Task to carry out: Scan the material for the word "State", and copy each line where it shows up.

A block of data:
>>

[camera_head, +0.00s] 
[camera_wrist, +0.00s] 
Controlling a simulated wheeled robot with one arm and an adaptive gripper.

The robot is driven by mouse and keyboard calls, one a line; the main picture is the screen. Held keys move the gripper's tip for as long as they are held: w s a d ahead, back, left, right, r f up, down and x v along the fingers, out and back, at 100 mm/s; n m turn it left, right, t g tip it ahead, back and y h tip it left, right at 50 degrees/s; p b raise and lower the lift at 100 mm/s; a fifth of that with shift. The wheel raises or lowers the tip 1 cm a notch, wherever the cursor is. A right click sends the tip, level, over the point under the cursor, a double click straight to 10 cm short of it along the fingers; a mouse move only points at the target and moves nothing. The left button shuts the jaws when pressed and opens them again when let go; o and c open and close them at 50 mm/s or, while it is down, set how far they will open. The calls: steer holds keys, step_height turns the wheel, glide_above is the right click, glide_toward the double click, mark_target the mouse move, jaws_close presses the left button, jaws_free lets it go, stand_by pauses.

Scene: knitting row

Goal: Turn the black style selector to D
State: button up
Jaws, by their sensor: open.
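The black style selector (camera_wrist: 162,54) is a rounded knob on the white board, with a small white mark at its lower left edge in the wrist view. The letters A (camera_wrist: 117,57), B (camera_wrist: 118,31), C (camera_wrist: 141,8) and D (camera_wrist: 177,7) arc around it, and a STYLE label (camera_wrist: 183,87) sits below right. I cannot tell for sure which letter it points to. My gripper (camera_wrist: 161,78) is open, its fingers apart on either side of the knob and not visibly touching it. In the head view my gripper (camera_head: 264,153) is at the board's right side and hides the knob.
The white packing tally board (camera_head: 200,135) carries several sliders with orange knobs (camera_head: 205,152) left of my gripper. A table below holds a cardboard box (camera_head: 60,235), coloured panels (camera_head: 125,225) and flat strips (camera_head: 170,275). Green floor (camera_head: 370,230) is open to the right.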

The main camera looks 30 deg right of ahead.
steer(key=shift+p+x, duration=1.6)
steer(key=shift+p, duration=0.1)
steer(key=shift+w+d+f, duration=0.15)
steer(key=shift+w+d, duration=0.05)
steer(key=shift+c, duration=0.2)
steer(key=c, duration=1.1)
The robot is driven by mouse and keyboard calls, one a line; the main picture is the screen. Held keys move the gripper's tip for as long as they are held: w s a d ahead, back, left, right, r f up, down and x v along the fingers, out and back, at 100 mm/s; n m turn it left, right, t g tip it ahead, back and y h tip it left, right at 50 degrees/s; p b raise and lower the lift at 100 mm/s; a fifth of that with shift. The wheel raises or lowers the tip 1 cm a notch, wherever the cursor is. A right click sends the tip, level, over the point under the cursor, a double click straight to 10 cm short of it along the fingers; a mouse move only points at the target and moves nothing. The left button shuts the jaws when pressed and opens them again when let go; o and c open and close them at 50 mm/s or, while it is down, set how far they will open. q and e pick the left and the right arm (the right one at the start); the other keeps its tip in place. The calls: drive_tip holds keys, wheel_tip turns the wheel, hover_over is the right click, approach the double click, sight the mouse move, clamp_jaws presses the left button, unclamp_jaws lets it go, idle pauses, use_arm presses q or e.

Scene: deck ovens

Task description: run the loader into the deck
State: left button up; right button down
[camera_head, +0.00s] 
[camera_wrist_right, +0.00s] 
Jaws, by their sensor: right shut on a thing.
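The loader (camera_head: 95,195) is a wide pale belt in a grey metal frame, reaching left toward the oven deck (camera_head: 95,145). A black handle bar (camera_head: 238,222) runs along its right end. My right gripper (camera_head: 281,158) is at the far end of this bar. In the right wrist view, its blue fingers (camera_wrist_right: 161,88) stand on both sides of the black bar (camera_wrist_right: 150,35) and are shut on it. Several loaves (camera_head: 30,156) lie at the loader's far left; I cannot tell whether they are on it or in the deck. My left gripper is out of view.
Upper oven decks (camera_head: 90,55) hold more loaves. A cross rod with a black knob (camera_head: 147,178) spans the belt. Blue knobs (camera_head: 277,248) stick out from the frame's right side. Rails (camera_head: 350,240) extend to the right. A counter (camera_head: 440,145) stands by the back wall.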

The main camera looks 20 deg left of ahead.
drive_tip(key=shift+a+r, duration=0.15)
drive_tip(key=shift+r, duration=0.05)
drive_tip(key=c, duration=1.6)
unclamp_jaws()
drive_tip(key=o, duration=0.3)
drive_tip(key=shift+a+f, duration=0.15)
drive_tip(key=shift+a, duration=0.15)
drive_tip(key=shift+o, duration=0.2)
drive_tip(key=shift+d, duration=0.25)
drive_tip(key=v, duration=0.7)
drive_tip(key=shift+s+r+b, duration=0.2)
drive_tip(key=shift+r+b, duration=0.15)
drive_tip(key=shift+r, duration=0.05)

<<

Problem solution:
State: button up
State: left button up; right button down

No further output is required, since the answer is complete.